> [PROBLEM]: Give back the line where "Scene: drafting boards" appears and all the lines after it until the listing ends, unchanged and with nothing else.
====
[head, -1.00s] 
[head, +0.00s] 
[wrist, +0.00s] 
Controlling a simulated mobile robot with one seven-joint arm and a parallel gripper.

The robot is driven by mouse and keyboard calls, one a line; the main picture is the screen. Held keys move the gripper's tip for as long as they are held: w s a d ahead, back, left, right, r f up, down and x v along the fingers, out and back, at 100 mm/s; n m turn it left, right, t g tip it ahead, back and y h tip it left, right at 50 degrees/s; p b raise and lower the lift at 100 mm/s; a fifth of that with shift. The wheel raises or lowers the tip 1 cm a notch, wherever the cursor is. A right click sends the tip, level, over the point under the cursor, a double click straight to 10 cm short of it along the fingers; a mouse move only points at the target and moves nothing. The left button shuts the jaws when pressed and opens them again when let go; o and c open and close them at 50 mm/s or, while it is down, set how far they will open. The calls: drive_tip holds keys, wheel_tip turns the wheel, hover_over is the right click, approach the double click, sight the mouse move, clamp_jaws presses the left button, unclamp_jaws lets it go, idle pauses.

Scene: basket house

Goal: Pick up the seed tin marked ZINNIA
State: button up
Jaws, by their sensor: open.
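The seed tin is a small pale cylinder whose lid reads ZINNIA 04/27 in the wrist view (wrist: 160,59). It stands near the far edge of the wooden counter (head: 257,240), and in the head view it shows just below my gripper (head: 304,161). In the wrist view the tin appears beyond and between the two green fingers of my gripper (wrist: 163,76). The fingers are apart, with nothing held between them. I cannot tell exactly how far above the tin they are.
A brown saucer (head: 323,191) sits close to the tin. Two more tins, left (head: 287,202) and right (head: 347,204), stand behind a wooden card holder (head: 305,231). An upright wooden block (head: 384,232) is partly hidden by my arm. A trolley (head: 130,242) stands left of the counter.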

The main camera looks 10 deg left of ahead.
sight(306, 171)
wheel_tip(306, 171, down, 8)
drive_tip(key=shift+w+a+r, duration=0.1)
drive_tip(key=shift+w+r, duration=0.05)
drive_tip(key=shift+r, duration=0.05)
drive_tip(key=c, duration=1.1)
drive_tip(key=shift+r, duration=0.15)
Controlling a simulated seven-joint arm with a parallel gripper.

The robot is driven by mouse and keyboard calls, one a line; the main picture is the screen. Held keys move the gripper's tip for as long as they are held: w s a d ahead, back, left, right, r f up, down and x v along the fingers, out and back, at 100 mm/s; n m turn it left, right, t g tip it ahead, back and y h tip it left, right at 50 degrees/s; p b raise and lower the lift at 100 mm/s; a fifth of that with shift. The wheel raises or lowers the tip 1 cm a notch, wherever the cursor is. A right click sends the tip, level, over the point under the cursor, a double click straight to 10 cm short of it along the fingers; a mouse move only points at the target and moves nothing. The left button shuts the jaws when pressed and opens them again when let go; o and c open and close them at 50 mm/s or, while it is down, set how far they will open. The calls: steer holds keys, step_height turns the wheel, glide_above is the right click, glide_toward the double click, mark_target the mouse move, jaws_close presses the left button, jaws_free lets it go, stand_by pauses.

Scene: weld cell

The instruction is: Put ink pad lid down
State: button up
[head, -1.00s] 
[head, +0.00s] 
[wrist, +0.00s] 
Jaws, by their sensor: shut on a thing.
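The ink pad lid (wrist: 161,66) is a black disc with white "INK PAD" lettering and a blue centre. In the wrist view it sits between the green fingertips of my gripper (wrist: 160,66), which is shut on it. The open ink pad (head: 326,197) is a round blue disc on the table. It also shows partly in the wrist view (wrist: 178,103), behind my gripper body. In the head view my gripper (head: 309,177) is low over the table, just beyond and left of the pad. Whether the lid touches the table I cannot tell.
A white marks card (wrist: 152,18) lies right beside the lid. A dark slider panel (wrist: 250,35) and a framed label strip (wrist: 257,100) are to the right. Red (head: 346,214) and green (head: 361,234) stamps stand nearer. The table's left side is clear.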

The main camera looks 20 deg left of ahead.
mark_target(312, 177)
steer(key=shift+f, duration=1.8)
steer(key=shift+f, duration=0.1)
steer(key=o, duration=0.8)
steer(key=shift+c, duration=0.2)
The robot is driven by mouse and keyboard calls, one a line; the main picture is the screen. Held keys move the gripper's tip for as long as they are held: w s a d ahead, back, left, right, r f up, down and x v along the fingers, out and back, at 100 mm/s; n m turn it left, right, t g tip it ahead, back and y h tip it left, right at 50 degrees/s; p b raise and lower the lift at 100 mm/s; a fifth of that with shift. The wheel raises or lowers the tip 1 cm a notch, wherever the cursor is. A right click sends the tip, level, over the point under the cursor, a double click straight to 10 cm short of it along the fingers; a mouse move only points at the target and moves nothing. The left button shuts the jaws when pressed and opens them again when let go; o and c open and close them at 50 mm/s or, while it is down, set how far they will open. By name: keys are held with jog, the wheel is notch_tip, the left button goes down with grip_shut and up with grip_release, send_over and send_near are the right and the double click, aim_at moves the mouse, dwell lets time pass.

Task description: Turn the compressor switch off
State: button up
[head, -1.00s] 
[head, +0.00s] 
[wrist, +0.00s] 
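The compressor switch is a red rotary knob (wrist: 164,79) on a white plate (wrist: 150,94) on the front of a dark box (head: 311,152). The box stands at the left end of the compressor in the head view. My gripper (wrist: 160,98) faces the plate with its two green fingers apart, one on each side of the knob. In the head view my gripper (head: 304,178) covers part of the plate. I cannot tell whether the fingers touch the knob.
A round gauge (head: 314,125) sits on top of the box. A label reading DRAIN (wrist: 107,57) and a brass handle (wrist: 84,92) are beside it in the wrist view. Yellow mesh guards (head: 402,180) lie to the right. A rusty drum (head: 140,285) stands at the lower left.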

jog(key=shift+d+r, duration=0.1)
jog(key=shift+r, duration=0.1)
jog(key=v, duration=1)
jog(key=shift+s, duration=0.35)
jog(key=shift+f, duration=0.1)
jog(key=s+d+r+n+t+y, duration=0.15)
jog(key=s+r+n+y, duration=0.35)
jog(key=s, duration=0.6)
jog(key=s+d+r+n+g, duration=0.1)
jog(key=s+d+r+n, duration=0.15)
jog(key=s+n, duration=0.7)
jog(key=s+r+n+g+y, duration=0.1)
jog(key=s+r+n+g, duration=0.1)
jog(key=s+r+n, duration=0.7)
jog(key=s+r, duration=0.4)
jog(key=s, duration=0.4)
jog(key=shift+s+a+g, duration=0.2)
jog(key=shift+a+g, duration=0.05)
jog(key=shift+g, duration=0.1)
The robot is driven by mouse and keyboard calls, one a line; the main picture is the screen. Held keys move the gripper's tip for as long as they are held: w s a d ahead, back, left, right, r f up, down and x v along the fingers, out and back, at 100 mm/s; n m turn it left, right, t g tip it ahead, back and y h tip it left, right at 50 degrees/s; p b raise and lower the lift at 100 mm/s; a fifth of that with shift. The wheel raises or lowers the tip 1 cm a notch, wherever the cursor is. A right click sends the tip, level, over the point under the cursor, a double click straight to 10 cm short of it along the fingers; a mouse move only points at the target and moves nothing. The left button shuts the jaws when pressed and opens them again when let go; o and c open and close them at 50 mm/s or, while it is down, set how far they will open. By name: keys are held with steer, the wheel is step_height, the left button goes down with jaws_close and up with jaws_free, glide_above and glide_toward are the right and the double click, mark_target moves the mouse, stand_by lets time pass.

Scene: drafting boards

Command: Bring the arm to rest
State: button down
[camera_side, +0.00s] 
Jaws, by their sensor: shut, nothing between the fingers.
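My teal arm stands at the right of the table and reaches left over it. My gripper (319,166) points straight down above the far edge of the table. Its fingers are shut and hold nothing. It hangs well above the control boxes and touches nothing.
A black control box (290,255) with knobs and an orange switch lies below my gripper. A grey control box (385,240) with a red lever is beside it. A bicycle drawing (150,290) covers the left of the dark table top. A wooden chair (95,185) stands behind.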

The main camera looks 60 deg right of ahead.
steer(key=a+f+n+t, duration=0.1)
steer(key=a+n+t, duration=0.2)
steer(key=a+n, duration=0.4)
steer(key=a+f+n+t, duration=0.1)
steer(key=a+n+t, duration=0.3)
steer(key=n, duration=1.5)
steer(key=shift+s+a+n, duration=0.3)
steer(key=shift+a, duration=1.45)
====
> [FINISHED ANSWER]:
Scene: drafting boards

Command: Bring the arm to rest
State: button down
[camera_side, +0.00s] 
Jaws, by their sensor: shut, nothing between the fingers.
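My teal arm stands at the right of the table and reaches left over it. My gripper (319,166) points straight down above the far edge of the table. Its fingers are shut and hold nothing. It hangs well above the control boxes and touches nothing.
A black control box (290,255) with knobs and an orange switch lies below my gripper. A grey control box (385,240) with a red lever is beside it. A bicycle drawing (150,290) covers the left of the dark table top. A wooden chair (95,185) stands behind.

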The main camera looks 60 deg right of ahead.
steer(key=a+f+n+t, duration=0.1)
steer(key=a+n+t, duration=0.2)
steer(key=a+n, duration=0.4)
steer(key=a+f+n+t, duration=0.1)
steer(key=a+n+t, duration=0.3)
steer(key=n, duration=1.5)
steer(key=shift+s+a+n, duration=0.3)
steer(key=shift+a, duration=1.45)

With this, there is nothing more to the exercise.